AIM OF THE EXERCISE:
Pick out the lines in the listing below that contain the word "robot" and copy them.
-- BEGIN --
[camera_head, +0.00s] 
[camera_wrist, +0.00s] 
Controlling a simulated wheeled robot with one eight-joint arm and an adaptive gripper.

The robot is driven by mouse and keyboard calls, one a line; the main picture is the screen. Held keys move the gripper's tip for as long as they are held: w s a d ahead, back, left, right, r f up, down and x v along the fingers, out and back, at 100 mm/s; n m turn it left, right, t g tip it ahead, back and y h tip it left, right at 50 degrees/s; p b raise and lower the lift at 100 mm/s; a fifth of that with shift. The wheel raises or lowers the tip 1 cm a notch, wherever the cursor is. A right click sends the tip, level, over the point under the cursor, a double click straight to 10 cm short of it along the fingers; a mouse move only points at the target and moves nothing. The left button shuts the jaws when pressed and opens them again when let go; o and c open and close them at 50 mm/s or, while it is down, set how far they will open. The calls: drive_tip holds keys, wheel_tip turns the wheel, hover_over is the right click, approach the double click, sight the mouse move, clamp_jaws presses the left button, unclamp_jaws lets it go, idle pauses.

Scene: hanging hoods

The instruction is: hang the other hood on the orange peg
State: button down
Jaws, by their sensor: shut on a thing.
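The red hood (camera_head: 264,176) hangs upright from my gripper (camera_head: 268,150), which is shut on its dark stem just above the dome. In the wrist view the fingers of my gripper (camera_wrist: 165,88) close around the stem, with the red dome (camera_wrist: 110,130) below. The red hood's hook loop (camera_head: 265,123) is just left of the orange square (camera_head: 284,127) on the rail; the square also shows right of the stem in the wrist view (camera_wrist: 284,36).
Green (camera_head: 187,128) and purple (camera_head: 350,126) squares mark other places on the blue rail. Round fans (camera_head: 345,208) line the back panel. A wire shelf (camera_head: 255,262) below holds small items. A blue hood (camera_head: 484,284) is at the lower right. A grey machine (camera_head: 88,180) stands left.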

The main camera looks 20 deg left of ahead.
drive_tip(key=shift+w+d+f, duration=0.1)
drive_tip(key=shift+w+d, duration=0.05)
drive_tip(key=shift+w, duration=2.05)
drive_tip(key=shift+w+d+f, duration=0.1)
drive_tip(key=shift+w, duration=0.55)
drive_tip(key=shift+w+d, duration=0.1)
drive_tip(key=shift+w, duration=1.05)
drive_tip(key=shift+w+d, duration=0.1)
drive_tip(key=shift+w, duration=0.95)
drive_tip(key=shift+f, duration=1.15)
-- END --
ANSWER TO THIS EXERCISE:
Controlling a simulated wheeled robot with one eight-joint arm and an adaptive gripper.
The robot is driven by mouse and keyboard calls, one a line; the main picture is the screen. Held keys move the gripper's tip for as long as they are held: w s a d ahead, back, left, right, r f up, down and x v along the fingers, out and back, at 100 mm/s; n m turn it left, right, t g tip it ahead, back and y h tip it left, right at 50 degrees/s; p b raise and lower the lift at 100 mm/s; a fifth of that with shift. The wheel raises or lowers the tip 1 cm a notch, wherever the cursor is. A right click sends the tip, level, over the point under the cursor, a double click straight to 10 cm short of it along the fingers; a mouse move only points at the target and moves nothing. The left button shuts the jaws when pressed and opens them again when let go; o and c open and close them at 50 mm/s or, while it is down, set how far they will open. The calls: drive_tip holds keys, wheel_tip turns the wheel, hover_over is the right click, approach the double click, sight the mouse move, clamp_jaws presses the left button, unclamp_jaws lets it go, idle pauses.

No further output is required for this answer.